→ INSTRUCTIONS FOR THE TASK
Copy out all of the data below with no alterations.
-------- RECORDS TO USE
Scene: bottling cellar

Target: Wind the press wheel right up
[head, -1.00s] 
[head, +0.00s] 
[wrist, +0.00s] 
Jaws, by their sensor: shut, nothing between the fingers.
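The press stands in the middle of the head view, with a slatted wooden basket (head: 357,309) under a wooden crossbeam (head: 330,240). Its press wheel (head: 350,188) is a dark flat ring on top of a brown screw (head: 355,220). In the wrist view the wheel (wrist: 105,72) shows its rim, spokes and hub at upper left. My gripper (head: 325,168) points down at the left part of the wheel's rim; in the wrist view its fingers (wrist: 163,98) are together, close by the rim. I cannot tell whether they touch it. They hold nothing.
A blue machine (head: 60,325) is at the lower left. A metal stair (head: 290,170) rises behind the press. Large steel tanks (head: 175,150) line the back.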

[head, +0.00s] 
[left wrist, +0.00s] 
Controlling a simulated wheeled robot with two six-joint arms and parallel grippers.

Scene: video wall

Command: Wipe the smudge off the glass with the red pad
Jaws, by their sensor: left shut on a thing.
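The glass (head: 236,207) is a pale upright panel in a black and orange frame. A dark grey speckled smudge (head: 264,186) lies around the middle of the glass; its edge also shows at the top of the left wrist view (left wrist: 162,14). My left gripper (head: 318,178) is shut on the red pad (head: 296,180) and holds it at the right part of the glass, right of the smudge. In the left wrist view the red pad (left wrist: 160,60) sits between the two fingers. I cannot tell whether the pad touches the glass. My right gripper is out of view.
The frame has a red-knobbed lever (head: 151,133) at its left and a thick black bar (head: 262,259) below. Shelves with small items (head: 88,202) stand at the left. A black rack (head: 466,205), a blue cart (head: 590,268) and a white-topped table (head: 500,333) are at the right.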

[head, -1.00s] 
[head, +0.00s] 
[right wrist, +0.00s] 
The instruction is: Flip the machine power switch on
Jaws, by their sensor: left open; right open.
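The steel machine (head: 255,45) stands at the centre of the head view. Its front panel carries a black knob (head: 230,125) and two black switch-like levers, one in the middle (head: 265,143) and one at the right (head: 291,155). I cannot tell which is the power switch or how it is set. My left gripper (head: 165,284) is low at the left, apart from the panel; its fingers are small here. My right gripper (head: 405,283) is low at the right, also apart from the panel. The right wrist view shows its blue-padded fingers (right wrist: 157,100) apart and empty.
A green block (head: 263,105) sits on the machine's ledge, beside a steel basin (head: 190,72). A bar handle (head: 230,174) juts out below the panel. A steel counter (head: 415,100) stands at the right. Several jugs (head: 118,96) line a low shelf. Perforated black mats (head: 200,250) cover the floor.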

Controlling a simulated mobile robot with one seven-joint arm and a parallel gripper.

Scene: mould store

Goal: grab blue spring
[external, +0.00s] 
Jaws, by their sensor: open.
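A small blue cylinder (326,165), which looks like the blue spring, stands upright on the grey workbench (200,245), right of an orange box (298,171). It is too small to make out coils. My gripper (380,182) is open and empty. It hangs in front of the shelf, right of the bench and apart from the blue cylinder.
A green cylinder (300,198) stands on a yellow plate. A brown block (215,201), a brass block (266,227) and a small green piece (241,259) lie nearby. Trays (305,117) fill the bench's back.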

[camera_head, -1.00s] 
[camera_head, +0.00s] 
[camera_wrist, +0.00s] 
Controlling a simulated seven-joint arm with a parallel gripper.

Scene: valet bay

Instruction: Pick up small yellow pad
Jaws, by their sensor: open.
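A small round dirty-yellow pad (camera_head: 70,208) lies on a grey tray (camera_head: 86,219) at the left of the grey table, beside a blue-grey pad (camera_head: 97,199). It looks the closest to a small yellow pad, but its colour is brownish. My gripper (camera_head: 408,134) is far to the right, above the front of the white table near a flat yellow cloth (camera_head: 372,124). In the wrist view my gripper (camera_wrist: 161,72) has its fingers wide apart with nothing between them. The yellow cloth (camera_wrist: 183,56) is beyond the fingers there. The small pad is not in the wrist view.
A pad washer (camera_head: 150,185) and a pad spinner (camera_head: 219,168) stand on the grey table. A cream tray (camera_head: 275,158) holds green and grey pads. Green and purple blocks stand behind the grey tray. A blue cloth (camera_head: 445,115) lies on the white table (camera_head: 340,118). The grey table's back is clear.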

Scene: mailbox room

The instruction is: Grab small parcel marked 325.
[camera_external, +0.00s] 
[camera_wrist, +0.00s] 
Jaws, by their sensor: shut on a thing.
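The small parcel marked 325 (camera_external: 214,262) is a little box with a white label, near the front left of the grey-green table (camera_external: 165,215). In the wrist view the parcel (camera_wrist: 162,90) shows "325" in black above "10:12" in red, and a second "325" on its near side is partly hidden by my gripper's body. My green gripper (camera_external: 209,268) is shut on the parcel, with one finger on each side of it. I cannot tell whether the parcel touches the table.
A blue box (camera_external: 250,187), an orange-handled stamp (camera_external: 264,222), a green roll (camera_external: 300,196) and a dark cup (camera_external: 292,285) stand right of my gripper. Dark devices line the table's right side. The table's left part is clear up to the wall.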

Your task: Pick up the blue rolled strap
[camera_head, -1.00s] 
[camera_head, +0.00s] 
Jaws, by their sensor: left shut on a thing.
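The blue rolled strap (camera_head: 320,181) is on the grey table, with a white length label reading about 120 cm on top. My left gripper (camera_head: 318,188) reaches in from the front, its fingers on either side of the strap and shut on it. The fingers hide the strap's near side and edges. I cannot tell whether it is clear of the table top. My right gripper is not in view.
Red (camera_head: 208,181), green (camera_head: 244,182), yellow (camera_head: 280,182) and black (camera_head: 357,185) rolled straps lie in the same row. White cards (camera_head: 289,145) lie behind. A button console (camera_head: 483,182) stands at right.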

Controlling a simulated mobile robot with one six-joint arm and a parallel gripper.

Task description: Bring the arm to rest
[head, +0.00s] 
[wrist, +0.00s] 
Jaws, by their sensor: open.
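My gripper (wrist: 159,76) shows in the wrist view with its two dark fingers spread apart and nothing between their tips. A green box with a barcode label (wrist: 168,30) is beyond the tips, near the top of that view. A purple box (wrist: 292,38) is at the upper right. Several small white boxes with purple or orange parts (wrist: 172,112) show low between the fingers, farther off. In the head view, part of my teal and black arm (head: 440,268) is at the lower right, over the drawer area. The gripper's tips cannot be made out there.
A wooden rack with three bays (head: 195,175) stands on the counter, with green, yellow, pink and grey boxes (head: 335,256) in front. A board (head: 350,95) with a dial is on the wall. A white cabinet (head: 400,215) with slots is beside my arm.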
----------------
→ ANSWER TO THIS EXERCISE
Scene: bottling cellar

Target: Wind the press wheel right up
[head, -1.00s] 
[head, +0.00s] 
[wrist, +0.00s] 
Jaws, by their sensor: shut, nothing between the fingers.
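The press stands in the middle of the head view, with a slatted wooden basket (head: 357,309) under a wooden crossbeam (head: 330,240). Its press wheel (head: 350,188) is a dark flat ring on top of a brown screw (head: 355,220). In the wrist view the wheel (wrist: 105,72) shows its rim, spokes and hub at upper left. My gripper (head: 325,168) points down at the left part of the wheel's rim; in the wrist view its fingers (wrist: 163,98) are together, close by the rim. I cannot tell whether they touch it. They hold nothing.
A blue machine (head: 60,325) is at the lower left. A metal stair (head: 290,170) rises behind the press. Large steel tanks (head: 175,150) line the back.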

[head, +0.00s] 
[left wrist, +0.00s] 
Controlling a simulated wheeled robot with two six-joint arms and parallel grippers.

Scene: video wall

Command: Wipe the smudge off the glass with the red pad
Jaws, by their sensor: left shut on a thing.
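The glass (head: 236,207) is a pale upright panel in a black and orange frame. A dark grey speckled smudge (head: 264,186) lies around the middle of the glass; its edge also shows at the top of the left wrist view (left wrist: 162,14). My left gripper (head: 318,178) is shut on the red pad (head: 296,180) and holds it at the right part of the glass, right of the smudge. In the left wrist view the red pad (left wrist: 160,60) sits between the two fingers. I cannot tell whether the pad touches the glass. My right gripper is out of view.
The frame has a red-knobbed lever (head: 151,133) at its left and a thick black bar (head: 262,259) below. Shelves with small items (head: 88,202) stand at the left. A black rack (head: 466,205), a blue cart (head: 590,268) and a white-topped table (head: 500,333) are at the right.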

[head, -1.00s] 
[head, +0.00s] 
[right wrist, +0.00s] 
The instruction is: Flip the machine power switch on
Jaws, by their sensor: left open; right open.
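The steel machine (head: 255,45) stands at the centre of the head view. Its front panel carries a black knob (head: 230,125) and two black switch-like levers, one in the middle (head: 265,143) and one at the right (head: 291,155). I cannot tell which is the power switch or how it is set. My left gripper (head: 165,284) is low at the left, apart from the panel; its fingers are small here. My right gripper (head: 405,283) is low at the right, also apart from the panel. The right wrist view shows its blue-padded fingers (right wrist: 157,100) apart and empty.
A green block (head: 263,105) sits on the machine's ledge, beside a steel basin (head: 190,72). A bar handle (head: 230,174) juts out below the panel. A steel counter (head: 415,100) stands at the right. Several jugs (head: 118,96) line a low shelf. Perforated black mats (head: 200,250) cover the floor.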

Controlling a simulated mobile robot with one seven-joint arm and a parallel gripper.

Scene: mould store

Goal: grab blue spring
[external, +0.00s] 
Jaws, by their sensor: open.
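A small blue cylinder (326,165), which looks like the blue spring, stands upright on the grey workbench (200,245), right of an orange box (298,171). It is too small to make out coils. My gripper (380,182) is open and empty. It hangs in front of the shelf, right of the bench and apart from the blue cylinder.
A green cylinder (300,198) stands on a yellow plate. A brown block (215,201), a brass block (266,227) and a small green piece (241,259) lie nearby. Trays (305,117) fill the bench's back.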

[camera_head, -1.00s] 
[camera_head, +0.00s] 
[camera_wrist, +0.00s] 
Controlling a simulated seven-joint arm with a parallel gripper.

Scene: valet bay

Instruction: Pick up small yellow pad
Jaws, by their sensor: open.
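A small round dirty-yellow pad (camera_head: 70,208) lies on a grey tray (camera_head: 86,219) at the left of the grey table, beside a blue-grey pad (camera_head: 97,199). It looks the closest to a small yellow pad, but its colour is brownish. My gripper (camera_head: 408,134) is far to the right, above the front of the white table near a flat yellow cloth (camera_head: 372,124). In the wrist view my gripper (camera_wrist: 161,72) has its fingers wide apart with nothing between them. The yellow cloth (camera_wrist: 183,56) is beyond the fingers there. The small pad is not in the wrist view.
A pad washer (camera_head: 150,185) and a pad spinner (camera_head: 219,168) stand on the grey table. A cream tray (camera_head: 275,158) holds green and grey pads. Green and purple blocks stand behind the grey tray. A blue cloth (camera_head: 445,115) lies on the white table (camera_head: 340,118). The grey table's back is clear.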

Scene: mailbox room

The instruction is: Grab small parcel marked 325.
[camera_external, +0.00s] 
[camera_wrist, +0.00s] 
Jaws, by their sensor: shut on a thing.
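The small parcel marked 325 (camera_external: 214,262) is a little box with a white label, near the front left of the grey-green table (camera_external: 165,215). In the wrist view the parcel (camera_wrist: 162,90) shows "325" in black above "10:12" in red, and a second "325" on its near side is partly hidden by my gripper's body. My green gripper (camera_external: 209,268) is shut on the parcel, with one finger on each side of it. I cannot tell whether the parcel touches the table.
A blue box (camera_external: 250,187), an orange-handled stamp (camera_external: 264,222), a green roll (camera_external: 300,196) and a dark cup (camera_external: 292,285) stand right of my gripper. Dark devices line the table's right side. The table's left part is clear up to the wall.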

Your task: Pick up the blue rolled strap
[camera_head, -1.00s] 
[camera_head, +0.00s] 
Jaws, by their sensor: left shut on a thing.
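The blue rolled strap (camera_head: 320,181) is on the grey table, with a white length label reading about 120 cm on top. My left gripper (camera_head: 318,188) reaches in from the front, its fingers on either side of the strap and shut on it. The fingers hide the strap's near side and edges. I cannot tell whether it is clear of the table top. My right gripper is not in view.
Red (camera_head: 208,181), green (camera_head: 244,182), yellow (camera_head: 280,182) and black (camera_head: 357,185) rolled straps lie in the same row. White cards (camera_head: 289,145) lie behind. A button console (camera_head: 483,182) stands at right.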

Controlling a simulated mobile robot with one six-joint arm and a parallel gripper.

Task description: Bring the arm to rest
[head, +0.00s] 
[wrist, +0.00s] 
Jaws, by their sensor: open.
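My gripper (wrist: 159,76) shows in the wrist view with its two dark fingers spread apart and nothing between their tips. A green box with a barcode label (wrist: 168,30) is beyond the tips, near the top of that view. A purple box (wrist: 292,38) is at the upper right. Several small white boxes with purple or orange parts (wrist: 172,112) show low between the fingers, farther off. In the head view, part of my teal and black arm (head: 440,268) is at the lower right, over the drawer area. The gripper's tips cannot be made out there.
A wooden rack with three bays (head: 195,175) stands on the counter, with green, yellow, pink and grey boxes (head: 335,256) in front. A board (head: 350,95) with a dial is on the wall. A white cabinet (head: 400,215) with slots is beside my arm.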

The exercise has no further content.